**Stated task:** Every line that holds "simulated" should be shown.

····················

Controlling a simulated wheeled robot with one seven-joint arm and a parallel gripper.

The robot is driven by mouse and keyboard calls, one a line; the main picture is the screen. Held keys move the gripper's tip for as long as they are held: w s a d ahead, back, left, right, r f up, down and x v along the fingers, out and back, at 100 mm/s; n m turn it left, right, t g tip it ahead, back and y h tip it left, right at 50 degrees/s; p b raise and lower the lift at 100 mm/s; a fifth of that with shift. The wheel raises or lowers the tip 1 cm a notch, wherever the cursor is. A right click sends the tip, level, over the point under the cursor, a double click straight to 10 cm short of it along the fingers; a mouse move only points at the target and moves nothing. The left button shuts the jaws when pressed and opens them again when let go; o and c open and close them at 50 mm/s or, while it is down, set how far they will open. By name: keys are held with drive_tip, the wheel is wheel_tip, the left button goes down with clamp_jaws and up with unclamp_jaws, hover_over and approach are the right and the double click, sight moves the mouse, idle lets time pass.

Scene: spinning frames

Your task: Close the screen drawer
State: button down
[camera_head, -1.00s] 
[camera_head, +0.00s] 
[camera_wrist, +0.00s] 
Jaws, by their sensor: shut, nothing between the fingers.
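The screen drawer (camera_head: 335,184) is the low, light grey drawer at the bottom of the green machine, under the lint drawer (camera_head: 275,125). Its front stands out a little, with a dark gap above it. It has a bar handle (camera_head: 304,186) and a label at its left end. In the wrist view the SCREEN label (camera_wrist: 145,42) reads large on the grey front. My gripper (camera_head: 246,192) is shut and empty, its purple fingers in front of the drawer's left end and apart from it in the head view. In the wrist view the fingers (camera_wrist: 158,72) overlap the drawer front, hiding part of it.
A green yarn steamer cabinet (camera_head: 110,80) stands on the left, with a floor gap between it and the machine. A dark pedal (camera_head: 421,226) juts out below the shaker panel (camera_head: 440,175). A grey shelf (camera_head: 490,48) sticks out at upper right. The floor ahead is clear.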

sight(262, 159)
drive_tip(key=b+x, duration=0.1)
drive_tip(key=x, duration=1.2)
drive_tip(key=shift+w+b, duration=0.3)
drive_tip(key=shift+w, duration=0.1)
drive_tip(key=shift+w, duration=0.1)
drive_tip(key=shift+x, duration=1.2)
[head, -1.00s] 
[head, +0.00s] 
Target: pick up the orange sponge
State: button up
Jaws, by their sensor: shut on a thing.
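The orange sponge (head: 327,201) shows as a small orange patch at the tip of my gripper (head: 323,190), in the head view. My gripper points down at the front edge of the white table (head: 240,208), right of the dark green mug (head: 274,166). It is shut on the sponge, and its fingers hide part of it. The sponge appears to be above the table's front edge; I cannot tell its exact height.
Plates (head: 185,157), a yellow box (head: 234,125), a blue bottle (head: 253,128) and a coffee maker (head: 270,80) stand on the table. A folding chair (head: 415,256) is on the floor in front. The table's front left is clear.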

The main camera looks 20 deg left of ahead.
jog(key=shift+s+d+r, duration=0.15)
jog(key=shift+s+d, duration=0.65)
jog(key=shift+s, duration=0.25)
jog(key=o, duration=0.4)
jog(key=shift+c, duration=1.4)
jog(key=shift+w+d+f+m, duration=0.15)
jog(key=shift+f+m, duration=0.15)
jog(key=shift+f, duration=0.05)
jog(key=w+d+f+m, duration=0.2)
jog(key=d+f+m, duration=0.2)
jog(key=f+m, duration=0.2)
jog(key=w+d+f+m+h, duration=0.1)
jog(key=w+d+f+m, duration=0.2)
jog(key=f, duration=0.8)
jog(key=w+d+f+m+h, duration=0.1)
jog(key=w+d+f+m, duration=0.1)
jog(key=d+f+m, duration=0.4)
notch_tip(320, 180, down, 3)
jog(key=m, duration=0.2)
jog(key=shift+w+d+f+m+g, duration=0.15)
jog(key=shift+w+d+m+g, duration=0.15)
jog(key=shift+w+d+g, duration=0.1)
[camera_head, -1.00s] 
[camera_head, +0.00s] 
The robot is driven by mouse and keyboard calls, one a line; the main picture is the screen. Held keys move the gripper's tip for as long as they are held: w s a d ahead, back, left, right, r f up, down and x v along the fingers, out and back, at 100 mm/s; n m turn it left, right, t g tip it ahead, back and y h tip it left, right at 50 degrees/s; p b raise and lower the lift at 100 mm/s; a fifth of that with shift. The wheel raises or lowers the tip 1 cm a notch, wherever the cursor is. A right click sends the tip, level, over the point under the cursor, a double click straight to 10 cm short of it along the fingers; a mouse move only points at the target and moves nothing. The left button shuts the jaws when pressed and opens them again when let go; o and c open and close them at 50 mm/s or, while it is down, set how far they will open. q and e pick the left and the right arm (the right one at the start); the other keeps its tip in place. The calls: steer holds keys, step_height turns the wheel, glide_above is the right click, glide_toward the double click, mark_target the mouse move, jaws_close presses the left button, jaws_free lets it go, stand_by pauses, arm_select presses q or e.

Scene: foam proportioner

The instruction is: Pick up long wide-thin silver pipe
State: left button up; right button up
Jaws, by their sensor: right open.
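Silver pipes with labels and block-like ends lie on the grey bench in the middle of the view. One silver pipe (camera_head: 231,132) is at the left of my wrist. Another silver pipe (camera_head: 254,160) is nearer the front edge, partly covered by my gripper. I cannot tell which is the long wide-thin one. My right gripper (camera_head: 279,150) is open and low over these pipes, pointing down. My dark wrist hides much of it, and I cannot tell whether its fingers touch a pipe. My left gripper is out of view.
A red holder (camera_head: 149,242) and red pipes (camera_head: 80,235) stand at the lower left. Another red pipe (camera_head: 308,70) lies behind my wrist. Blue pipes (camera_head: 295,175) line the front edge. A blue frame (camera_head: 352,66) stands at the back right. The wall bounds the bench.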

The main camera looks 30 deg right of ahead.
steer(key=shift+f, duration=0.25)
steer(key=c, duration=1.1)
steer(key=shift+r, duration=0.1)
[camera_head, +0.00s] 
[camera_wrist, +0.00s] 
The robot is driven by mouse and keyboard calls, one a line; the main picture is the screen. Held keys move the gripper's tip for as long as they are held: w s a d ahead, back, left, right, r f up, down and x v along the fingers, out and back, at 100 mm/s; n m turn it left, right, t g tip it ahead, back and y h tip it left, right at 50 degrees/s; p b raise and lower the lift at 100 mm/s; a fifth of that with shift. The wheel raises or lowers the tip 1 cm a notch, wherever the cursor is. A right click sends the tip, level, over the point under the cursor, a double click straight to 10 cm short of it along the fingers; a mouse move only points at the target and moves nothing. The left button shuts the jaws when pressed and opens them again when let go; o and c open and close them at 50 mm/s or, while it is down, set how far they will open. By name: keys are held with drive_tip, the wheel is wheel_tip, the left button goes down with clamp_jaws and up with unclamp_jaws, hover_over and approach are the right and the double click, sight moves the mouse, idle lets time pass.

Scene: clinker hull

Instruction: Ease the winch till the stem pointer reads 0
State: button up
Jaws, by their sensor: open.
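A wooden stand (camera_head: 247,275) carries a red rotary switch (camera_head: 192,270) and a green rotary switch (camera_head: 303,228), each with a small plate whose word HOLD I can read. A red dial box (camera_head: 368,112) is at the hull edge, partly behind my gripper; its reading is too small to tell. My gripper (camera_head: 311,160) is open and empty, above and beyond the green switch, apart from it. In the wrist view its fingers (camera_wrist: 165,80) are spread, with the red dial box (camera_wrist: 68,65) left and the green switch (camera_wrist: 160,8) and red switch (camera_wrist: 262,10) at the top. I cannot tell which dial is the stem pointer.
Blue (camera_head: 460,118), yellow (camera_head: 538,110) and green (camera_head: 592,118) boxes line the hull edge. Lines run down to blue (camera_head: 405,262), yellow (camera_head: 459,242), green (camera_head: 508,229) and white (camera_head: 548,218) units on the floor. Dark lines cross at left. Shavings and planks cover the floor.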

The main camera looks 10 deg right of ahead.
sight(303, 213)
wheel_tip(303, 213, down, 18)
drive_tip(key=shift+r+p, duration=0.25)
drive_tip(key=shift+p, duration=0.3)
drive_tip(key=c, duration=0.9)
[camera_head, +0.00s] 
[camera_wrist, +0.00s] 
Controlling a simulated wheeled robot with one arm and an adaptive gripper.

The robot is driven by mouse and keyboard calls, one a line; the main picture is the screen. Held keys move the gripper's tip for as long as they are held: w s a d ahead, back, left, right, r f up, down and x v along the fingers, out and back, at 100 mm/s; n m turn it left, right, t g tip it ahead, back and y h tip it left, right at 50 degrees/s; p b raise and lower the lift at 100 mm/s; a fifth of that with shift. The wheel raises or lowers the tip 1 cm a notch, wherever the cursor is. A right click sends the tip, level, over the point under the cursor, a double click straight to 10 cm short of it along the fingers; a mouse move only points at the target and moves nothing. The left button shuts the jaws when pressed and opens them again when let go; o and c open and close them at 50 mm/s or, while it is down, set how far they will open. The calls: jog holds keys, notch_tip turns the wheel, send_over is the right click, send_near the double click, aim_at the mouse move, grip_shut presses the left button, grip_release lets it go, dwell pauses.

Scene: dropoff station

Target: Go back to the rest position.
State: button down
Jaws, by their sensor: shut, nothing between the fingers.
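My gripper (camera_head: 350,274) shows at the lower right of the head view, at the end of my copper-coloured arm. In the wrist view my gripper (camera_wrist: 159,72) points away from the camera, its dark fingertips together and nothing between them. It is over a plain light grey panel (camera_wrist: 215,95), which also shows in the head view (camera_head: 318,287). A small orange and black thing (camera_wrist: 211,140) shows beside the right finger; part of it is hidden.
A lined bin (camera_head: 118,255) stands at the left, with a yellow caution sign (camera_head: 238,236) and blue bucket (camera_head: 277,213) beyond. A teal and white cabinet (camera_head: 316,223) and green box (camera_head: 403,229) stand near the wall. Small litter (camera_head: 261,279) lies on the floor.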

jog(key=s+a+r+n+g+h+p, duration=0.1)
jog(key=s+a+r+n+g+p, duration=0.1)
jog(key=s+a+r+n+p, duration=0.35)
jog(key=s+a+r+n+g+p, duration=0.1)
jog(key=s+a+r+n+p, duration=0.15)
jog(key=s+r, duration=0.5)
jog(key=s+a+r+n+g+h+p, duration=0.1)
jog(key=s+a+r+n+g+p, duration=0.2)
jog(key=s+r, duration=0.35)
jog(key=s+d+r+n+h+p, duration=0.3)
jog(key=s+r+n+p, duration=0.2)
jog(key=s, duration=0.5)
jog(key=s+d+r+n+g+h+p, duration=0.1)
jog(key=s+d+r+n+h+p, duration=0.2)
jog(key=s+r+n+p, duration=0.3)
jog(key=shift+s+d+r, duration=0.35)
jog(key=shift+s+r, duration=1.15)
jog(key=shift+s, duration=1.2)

····················

**Exercise output:**
Controlling a simulated wheeled robot with one seven-joint arm and a parallel gripper.
Controlling a simulated wheeled robot with one arm and an adaptive gripper.

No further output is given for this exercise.